The Structural, Electronic, Magnetic, and Optical Properties of Mn2ZrGa1−x Ge x Heusler Alloys: First-Principles Calculations

Abstract

The structural, electronic, magnetic, and optical properties of Mn-based Heusler Mn2ZrGa1−x Ge x (x = 0, 0.25, 0.5, 0.75, and 1) alloys are calculated by first-principles full-potential linearized augmented plane wave plus local orbital (FP-LAPW+lo) method. It is found that Mn2ZrGa1−x Ge x alloys are half-metallic ferrimagnetic and their magnetic moments are in good agreement with the Slater–Pauling relationship. The calculations reveal that all alloys have a pseudo-gap in the majority-spin channel except for x = 0.75 and x = 1 which have a real gap in the majority-spin channel. The spin polarization is quite large for whole series, and it reaches to a value of 100% for x = 0.75 and x = 1. Our calculated results clearly show that with the Ge substitution, the lattice parameter linearly decreases while the bulk modulus increases. Moreover, the calculated formation energies confirm that these alloys are stable chemically.
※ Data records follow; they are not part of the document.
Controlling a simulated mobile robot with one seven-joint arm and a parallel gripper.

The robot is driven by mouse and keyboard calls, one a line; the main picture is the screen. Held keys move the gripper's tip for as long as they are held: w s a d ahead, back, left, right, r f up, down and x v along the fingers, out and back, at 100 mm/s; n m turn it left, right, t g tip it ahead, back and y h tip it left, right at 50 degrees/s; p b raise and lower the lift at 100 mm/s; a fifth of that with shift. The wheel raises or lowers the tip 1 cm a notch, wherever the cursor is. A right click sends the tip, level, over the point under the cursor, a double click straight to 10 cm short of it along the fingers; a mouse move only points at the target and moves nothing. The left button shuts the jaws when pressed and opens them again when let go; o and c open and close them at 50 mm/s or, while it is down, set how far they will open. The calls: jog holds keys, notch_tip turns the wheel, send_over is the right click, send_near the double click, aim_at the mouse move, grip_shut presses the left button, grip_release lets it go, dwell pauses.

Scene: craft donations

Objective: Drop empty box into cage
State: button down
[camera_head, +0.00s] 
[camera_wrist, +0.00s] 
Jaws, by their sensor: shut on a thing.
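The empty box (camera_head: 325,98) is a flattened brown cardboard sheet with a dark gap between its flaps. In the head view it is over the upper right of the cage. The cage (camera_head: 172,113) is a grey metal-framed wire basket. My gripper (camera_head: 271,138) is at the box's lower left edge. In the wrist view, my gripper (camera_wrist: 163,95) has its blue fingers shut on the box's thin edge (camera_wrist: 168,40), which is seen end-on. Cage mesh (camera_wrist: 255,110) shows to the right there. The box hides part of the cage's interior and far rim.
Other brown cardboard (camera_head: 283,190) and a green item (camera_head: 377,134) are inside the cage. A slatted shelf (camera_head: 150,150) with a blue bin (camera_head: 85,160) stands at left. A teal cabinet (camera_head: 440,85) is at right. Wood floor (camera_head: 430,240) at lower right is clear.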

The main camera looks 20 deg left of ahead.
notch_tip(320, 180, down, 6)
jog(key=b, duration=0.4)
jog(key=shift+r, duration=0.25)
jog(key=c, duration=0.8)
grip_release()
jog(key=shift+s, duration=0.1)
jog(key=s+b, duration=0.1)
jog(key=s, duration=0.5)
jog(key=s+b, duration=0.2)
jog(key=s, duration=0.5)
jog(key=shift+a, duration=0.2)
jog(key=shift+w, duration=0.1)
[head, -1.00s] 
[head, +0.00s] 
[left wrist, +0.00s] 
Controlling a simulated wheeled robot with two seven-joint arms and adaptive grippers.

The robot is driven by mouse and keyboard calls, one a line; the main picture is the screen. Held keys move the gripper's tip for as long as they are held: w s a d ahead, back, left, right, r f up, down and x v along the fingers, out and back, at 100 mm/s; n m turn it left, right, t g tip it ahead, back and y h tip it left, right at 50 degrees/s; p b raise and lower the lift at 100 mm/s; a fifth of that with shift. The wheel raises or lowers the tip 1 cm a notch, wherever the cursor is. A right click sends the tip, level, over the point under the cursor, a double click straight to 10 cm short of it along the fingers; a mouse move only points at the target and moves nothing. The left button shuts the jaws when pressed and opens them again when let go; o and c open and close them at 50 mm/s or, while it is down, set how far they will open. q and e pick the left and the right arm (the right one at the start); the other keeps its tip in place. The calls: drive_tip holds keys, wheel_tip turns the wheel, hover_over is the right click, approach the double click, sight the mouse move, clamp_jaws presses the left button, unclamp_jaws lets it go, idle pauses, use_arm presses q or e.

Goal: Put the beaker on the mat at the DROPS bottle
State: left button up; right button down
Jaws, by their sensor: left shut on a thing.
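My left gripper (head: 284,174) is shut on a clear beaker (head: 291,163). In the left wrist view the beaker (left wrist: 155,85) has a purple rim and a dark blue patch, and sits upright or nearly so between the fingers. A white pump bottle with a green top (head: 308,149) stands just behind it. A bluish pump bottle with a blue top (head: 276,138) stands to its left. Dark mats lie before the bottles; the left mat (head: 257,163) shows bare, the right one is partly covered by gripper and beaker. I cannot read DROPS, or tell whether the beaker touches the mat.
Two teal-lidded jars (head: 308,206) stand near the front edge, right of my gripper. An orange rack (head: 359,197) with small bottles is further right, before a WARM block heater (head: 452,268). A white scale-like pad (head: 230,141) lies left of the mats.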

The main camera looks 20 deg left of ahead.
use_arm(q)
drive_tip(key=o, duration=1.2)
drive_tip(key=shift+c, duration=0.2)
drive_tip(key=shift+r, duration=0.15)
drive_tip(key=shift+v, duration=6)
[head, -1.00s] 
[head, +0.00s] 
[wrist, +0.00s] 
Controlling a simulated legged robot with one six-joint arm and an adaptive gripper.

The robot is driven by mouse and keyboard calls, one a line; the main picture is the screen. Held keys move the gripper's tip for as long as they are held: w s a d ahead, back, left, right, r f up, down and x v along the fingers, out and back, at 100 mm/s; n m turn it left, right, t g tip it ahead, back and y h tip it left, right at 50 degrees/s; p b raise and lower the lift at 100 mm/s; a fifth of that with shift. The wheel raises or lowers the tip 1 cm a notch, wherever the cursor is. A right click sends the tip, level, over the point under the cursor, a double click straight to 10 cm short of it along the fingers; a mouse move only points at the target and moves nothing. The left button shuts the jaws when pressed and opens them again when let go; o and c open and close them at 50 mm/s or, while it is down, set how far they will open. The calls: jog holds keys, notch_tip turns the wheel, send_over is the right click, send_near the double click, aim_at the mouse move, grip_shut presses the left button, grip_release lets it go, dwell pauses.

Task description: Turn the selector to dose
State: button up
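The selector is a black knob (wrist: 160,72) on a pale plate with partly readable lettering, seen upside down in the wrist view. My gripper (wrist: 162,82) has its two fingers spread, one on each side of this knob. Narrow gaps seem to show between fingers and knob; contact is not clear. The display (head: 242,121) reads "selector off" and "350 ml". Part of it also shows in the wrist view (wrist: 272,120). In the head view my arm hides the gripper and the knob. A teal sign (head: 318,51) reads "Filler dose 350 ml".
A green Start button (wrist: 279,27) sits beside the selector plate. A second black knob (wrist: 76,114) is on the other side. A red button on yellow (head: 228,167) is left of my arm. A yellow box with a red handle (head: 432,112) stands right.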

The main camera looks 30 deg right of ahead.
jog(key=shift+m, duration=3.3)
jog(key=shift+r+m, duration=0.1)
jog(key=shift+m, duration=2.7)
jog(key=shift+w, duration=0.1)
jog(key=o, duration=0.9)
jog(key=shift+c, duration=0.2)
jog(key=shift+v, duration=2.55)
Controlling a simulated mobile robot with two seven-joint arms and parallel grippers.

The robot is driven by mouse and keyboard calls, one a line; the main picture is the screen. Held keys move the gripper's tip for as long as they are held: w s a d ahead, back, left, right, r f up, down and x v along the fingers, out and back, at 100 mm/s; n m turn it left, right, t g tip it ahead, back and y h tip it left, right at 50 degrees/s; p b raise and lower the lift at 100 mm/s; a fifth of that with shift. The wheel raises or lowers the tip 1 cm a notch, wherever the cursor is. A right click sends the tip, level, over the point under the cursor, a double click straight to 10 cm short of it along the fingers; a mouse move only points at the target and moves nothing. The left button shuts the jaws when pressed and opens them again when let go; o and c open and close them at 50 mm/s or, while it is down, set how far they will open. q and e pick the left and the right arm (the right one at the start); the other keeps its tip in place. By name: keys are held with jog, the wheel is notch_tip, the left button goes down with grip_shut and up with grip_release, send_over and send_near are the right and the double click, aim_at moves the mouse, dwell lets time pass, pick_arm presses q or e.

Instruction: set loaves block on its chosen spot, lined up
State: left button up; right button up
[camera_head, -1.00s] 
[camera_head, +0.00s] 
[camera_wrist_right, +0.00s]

The optical properties, including the real and imaginary parts of the dielectric function, reflectivity, and absorption spectra, were also investigated. The results show that the dominant behavior, at energy below 1 eV, is due to interactions of free electrons in the system. The increment of Ge concentration leads to an increase in the plasma frequency of metallic spin channel.